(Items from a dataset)
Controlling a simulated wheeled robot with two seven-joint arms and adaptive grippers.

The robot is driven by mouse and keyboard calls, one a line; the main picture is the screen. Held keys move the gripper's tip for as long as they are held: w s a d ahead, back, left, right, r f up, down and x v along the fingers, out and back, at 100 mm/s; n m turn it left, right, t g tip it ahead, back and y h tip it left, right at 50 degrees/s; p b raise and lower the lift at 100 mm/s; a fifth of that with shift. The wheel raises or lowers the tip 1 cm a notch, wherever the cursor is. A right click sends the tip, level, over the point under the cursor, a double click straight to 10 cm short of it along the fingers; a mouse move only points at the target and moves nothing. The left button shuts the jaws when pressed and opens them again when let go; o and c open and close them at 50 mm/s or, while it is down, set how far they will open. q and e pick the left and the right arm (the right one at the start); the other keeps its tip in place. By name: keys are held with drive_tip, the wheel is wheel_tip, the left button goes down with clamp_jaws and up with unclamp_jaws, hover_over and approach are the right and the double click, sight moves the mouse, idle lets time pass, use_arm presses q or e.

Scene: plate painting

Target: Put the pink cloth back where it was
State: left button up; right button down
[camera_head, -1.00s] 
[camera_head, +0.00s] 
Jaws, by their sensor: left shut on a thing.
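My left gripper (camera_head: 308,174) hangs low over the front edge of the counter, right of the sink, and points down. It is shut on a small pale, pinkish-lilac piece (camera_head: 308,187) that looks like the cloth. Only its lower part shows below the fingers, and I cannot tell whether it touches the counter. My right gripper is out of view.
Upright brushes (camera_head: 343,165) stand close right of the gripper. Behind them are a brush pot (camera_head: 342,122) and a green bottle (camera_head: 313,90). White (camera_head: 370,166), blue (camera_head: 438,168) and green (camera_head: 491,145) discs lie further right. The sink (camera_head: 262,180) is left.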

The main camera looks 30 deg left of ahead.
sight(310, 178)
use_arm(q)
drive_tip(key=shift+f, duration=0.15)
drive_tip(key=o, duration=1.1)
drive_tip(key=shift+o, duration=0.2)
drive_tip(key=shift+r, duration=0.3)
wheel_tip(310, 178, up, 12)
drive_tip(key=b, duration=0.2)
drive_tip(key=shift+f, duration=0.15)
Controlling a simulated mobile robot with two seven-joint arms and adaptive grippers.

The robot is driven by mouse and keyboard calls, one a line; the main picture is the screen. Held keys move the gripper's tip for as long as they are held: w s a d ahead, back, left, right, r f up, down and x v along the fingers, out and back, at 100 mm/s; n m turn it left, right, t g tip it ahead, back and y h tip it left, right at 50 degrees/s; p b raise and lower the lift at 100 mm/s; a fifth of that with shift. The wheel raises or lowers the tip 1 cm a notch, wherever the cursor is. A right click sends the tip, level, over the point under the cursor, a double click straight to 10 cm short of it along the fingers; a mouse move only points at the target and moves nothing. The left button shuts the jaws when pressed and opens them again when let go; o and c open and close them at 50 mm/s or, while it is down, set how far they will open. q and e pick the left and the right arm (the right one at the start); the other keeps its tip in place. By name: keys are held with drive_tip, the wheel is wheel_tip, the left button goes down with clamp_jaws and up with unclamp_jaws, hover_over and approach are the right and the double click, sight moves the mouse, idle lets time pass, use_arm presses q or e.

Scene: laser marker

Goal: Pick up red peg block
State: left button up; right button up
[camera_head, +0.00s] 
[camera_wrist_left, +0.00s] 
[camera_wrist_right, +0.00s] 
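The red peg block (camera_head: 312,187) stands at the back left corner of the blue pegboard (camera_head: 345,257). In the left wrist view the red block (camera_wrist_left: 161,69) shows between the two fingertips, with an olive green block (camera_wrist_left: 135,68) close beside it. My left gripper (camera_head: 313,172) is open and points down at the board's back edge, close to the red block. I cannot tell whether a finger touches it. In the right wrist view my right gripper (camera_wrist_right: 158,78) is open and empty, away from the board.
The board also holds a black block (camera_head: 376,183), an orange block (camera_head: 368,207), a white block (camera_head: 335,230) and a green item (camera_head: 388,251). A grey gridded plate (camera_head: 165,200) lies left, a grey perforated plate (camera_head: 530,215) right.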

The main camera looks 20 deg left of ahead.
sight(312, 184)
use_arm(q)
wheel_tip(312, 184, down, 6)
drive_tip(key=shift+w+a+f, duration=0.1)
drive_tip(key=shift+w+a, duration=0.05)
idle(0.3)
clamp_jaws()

[PROBLEM STATEMENT] List all lines holding the string "simulated".

[RESULT BELOW]
Controlling a simulated wheeled robot with two seven-joint arms and adaptive grippers.
Controlling a simulated mobile robot with two seven-joint arms and adaptive grippers.

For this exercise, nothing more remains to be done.